Unique S3 prefix for user analysis job

log_group: str property

Internal property to get log group

get_name()

Returns a string name for the Analysis object

Returns:

Type Description
str

name of analysis object if availabile, else the function name

get_output(job_index=0)

Get the output for a specific Analysis job. Defaults to job_index=0

logs(job_index=0, since=None, live=False)

Prints the latest logs of the job to standard output.

Parameters:

Name Type Description Default
job_index int

If this is an array job, pass the Job index here. Defaults to 0.

0
since str

From what time to begin displaying logs. By default, logs will be displayed starting from ten minutes in the past. The value provided can be an ISO 8601 timestamp or a relative time. For relative times, provide a number and a single unit. Supported units include: s (seconds), m (minutes), h (hours), d (days), w (weeks). For example, a value of '5m' would indicate to display logs starting five minutes in the past. Note that multiple units are not supported (i.e. '5h30m').

None
live bool

True to see a live tail of a running job. Defaults to False.

False

run(sdk_version=None, sdk_branch=None, library_version=None, library_branch=None, dry_run=False, debug_serialized_objects=False)
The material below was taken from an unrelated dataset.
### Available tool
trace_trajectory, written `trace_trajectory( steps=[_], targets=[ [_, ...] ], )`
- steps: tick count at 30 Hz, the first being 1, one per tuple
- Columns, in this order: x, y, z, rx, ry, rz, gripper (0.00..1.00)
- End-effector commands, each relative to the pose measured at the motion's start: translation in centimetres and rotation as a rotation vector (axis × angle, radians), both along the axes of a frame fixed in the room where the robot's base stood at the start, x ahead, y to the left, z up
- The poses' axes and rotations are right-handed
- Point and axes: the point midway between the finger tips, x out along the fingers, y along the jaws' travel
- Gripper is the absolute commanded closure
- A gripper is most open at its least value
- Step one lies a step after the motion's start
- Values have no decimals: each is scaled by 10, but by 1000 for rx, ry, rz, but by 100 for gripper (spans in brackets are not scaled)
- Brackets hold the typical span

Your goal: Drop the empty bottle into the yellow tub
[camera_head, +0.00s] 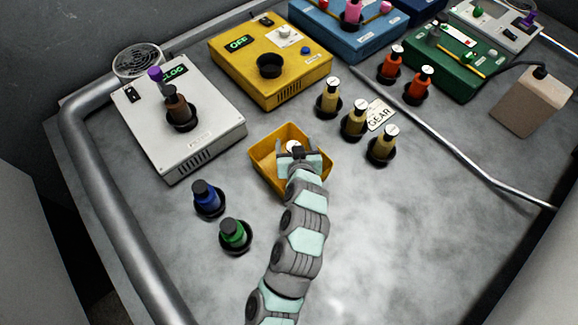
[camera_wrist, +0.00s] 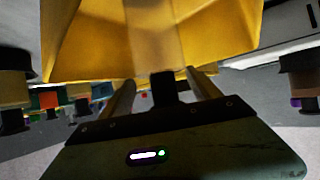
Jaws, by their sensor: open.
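The yellow tub (camera_head: 262,172) stands on the grey bench in the middle of the head view. My gripper (camera_head: 294,143) is over the tub with its two fingers apart. A pale round top, perhaps of a bottle (camera_head: 292,146), shows between the fingers. Its body is hidden, so I cannot tell whether it rests in the tub. In the wrist view the tub (camera_wrist: 85,40) fills the top, and the open fingers (camera_wrist: 160,77) point towards it. A dark block shows between them. I cannot tell which bottle is the empty one.
Left of the tub stand a blue bottle (camera_head: 206,196) and a green bottle (camera_head: 233,233) in black holders. Several tan bottles (camera_head: 354,118) stand to its right. A white machine (camera_head: 200,146) and a yellow machine (camera_head: 290,84) lie behind. The bench at front right is clear.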

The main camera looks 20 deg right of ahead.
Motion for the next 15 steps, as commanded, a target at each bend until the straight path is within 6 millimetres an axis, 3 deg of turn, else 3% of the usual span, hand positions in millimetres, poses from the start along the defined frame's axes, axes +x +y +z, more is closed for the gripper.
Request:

Submit a job to batch cluster

Parameters:

Name Type Description Default
sdk_version Optional[str]

SDK version to use for batch job

None
sdk_branch Optional[str]

SDK branch to use for batch job

None
library_version Optional[str]

library version to use for batch job

None
library_branch Optional[str]

library branch to use for batch job

None
dry_run bool

if flag is set, do not execute any AWS calls

False
debug_serialized_objects bool

if flag is set, write serialized objects to working dir

False

run_local(job_index=0, env_name=None, debug_serialized_objects=False, dry_run=False, sdk_branch=None, sdk_version=None, library_branch=None, library_version=None)
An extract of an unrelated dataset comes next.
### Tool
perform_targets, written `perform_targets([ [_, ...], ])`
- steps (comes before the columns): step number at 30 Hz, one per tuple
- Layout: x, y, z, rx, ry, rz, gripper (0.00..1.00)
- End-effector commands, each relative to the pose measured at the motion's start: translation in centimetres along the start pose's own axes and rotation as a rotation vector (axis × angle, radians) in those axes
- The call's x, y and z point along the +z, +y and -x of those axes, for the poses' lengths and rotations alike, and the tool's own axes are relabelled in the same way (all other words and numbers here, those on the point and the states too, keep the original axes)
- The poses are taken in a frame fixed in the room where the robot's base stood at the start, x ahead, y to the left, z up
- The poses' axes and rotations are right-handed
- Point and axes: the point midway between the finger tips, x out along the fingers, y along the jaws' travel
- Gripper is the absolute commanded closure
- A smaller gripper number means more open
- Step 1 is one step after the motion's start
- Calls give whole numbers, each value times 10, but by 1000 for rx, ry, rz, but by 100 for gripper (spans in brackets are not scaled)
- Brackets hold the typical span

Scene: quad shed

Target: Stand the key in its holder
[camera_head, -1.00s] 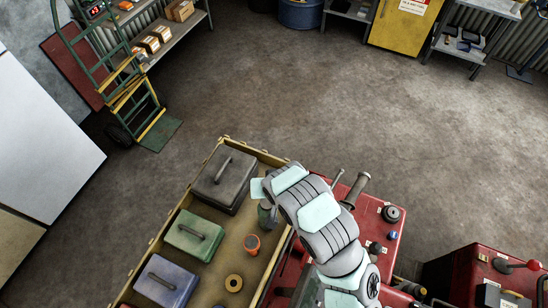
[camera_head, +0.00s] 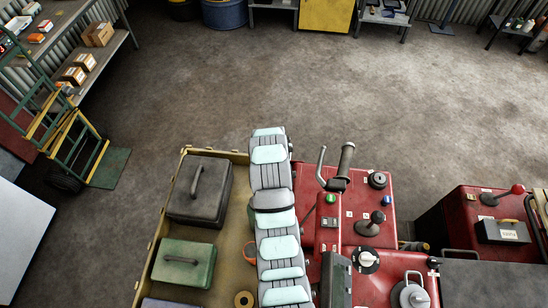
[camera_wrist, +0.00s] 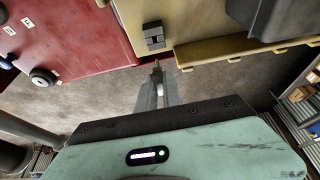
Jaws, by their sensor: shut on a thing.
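In the wrist view my gripper (camera_wrist: 159,92) is shut on a small, thin grey thing, which I take to be the key (camera_wrist: 157,66). It sticks out past the fingertips over the floor, and its shape is hard to make out. A small dark block with a notched face (camera_wrist: 153,37) sits on the yellow wall beyond the fingertips, apart from the held thing. I cannot tell whether this block is the holder. In the head view my arm hides the gripper and the held thing.
A red machine (camera_head: 327,234) with knobs and a handlebar (camera_head: 344,163) stands right of my arm. Open floor lies beyond.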

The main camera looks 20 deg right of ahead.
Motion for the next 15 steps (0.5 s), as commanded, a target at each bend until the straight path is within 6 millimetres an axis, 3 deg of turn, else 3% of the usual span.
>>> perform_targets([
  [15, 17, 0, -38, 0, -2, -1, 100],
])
Runs analysis on local machine

Note
  • Can only run on a single input at a time
  • By default, only runs against first input item
  • Does not support jobs with dependencies
  • Does not support logs or job status

Parameters:

Name Type Description Default
job_index int

The index from supplied inputs to use for processing. Defaults to 0.

0
env_name Optional[str]

If supplied, will create a virtual env and use Analysis.pip_packages to install dependencies

None
debug_serialized_objects bool

Set to store serialized objects locally

False
dry_run bool

Set to prepare job without executing it

False

status(job_index=None, full=False)

Returns the status of the Job.

Parameters:

Name Type Description Default
job_index Optional[int]

If this is an array job, pass the Job index here. Pass None for array jobs to get the array job status instead of a child job status. Defaults to 0.

None
full Optional[bool]

Set as True if you want the full response from AWS. Otherwise, returns a simple dict that contains the status of the job, and its children in "status" and "status_summary" respectively.

False

Returns:

Type Description
dict

Status of the Job

store_analysis_history(run_type)

Internal method used to write analysis history

terminate(job_index=None)

Terminate a specific analysis job.

The job_index parameter is required if the Analysis is an array job (e.g. len(input) > 1 ).

Note
  • Any dependent jobs will automatically fail
  • Termination requests take some time to propagate to the job cluster
  • Termination requests are idempotent

Parameters:

Name Type Description Default
job_index Optional[int]

index of analysis to terminate

None

terminate_all()

Terminate all jobs for this analysis

Note
  • All array jobs will be terminated
  • Termination requests take some time to propagate to the job cluster
  • Any dependent jobs will automatically fail

wait(job_statuses, job_index=0, spinner_text='Waiting', spinner_complete_text='Complete')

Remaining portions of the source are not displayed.